Fotografar é encontrar o momento
decisivo, é colocar na mesma linha
de mira a cabeça, o olho e o coração.
–– Henri Cartier-Bresson (1908-2004). |
Morto em 2004, aos 95 anos, aclamado como um dos maiores nomes da história da fotografia, Henri Cartier-Bresson é o grande homenageado do Centro Pompidou de Paris, que apresenta a mais completa retrospectiva já feita sobre sua obra. Uma unanimidade quando se fala em arte da fotografia, Cartier-Bresson inventou o conceito de “momento decisivo” (definido na citação acima, em epígrafe) e alterou completamente os critérios de qualidade e composição fotográfica. Como fotógrafo, ele viajou e registrou cenas de países dos cinco continentes, retratou famosos, anônimos e miseráveis, fez a cobertura jornalística de grandes festas populares, de guerras, de revoluções, e fundou, com Robert Capa, a Agência Magnum, cooperativa internacional de profissionais da fotografia que marcou época e mudou os rumos do fotojornalismo. Além de tudo, Cartier-Bresson também foi pintor, desenhista, cineasta, ator, poeta e antropólogo, entre outras habilidades às quais se dedicava ocasionalmente.
A
exposição no Centro Pompidou, homenagem ao fotógrafo e ao pensador Cartier-Bresson, militante das esquerdas, do comunismo e do surrealismo, vai permanecer em cartaz até 9 de junho e depois
segue para Madri e outras capitais de países da Europa (veja link
para uma visita virtual no final deste artigo), reunindo uma seleção
de 500 fotografias em preto e branco e um vasto acervo de documentos
diversos de Cartier-Bresson e sobre Cartier-Bresson, incluindo
filmes, desenhos, pinturas, cartas, rascunhos,
livros, catálogos, jornais e revistas. Uma das surpresas é uma ampla sala dedicada ao trabalho ainda pouco conhecido do cineasta Cartier-Bresson, incluindo a exibição dos documentários que ele realizou e as obras em parceria com nomes como o mestre do cinema francês Jean Renoir, de quem foi assistente de direção e ator em vários filmes.

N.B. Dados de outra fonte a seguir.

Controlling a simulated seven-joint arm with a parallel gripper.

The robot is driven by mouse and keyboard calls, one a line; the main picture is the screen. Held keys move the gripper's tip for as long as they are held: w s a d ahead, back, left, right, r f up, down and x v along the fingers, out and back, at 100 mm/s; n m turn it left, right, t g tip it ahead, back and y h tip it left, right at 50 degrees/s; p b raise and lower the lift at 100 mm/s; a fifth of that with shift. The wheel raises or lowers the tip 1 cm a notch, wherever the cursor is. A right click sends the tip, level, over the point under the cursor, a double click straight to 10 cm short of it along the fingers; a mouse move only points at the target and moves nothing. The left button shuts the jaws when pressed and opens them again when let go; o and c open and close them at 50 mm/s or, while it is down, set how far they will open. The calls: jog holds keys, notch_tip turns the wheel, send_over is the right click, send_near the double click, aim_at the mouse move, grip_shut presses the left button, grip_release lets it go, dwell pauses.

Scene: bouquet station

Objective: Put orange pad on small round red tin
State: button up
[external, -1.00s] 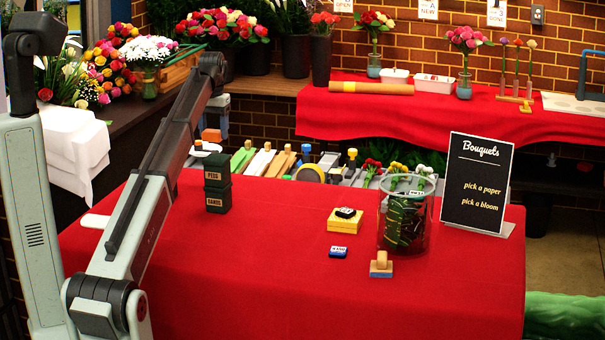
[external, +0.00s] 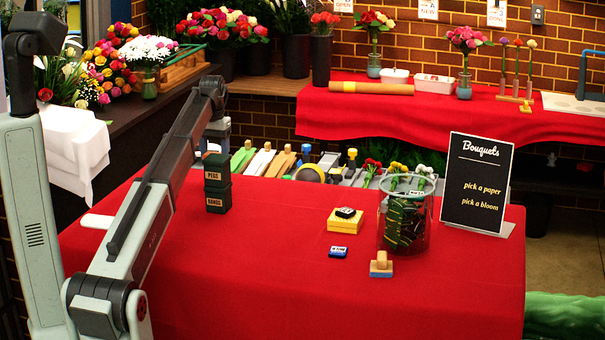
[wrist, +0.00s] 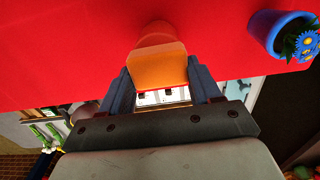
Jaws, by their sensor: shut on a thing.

“Um fotógrafo deve respeitar a atmosfera de uma cena para
integrar o cenário de fundo, acima de tudo, para evitar qualquer
artifício que suprime a verdade humana. Também deve esquecer a câmera
e quem a manipula” – repetia Cartier-Bresson em entrevistas. A vasta e sempre atual produção do fotógrafo, que
inclui retratos, paisagens, estudos sobre construções de arquitetura, flagrantes impressionantes de
fotojornalismo e registros de viagens por vários países, já
mereceu estudos célebres dos mais importantes pensadores da
fotografia – de Roland Barthes a Susan Sontag, de Paul Valery a
Jean Baudrillard e Fredric Jameson – mas nunca havia sido reunida em uma
amostra abrangente como a que apresenta o Pompidou.
Organizada
cronologicamente, em três grandes núcleos, a exposição é uma
parceria do Centro Pompidou com a fundação que mantém o acervo do
fotógrafo – a Fondation Henri Cartier-Bresson,
que foi criada por ele próprio em 2003,
com sua esposa e a única filha. A exposição também inclui
imagens inéditas do fotógrafo, considerado por muitos como “pai
do fotojornalismo”, além das obras que ele realizou em conjunto
com vários outros artistas – entre elas os registros de seu
trabalho no cinema, como assistente de Jean Renoir e como diretor de documentários.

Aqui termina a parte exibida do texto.